_Exercise_: Copy out the listing that follows, exact in every word, and skip the images.

═══ Recorded data

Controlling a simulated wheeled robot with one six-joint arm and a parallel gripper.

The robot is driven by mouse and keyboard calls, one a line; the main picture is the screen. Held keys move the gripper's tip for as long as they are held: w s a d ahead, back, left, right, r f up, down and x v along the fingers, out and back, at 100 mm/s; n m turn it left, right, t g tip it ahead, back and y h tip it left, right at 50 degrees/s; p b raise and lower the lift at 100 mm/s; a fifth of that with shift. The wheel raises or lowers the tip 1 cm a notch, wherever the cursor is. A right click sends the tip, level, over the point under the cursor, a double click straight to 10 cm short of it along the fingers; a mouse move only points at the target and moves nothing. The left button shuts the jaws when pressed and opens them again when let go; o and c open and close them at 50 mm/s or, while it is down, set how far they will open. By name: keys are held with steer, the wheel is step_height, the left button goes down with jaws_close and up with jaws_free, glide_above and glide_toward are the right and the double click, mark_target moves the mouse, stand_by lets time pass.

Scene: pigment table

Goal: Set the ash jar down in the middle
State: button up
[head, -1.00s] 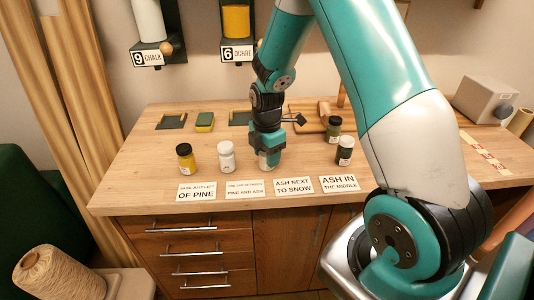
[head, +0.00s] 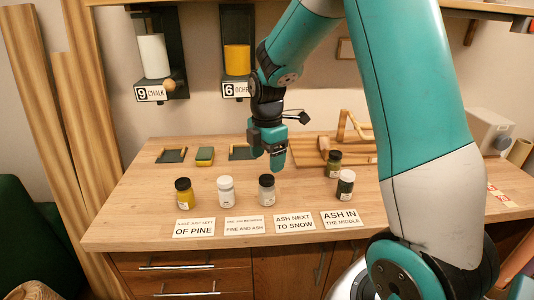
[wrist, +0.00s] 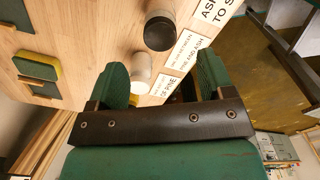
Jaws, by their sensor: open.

══════

_Task result_:
Controlling a simulated wheeled robot with one six-joint arm and a parallel gripper.

The robot is driven by mouse and keyboard calls, one a line; the main picture is the screen. Held keys move the gripper's tip for as long as they are held: w s a d ahead, back, left, right, r f up, down and x v along the fingers, out and back, at 100 mm/s; n m turn it left, right, t g tip it ahead, back and y h tip it left, right at 50 degrees/s; p b raise and lower the lift at 100 mm/s; a fifth of that with shift. The wheel raises or lowers the tip 1 cm a notch, wherever the cursor is. A right click sends the tip, level, over the point under the cursor, a double click straight to 10 cm short of it along the fingers; a mouse move only points at the target and moves nothing. The left button shuts the jaws when pressed and opens them again when let go; o and c open and close them at 50 mm/s or, while it is down, set how far they will open. By name: keys are held with steer, the wheel is step_height, the left button goes down with jaws_close and up with jaws_free, glide_above and glide_toward are the right and the double click, mark_target moves the mouse, stand_by lets time pass.

Scene: pigment table

Goal: Set the ash jar down in the middle
State: button up
[head, -1.00s] 
[head, +0.00s] 
[wrist, +0.00s] 
Jaws, by their sensor: open.

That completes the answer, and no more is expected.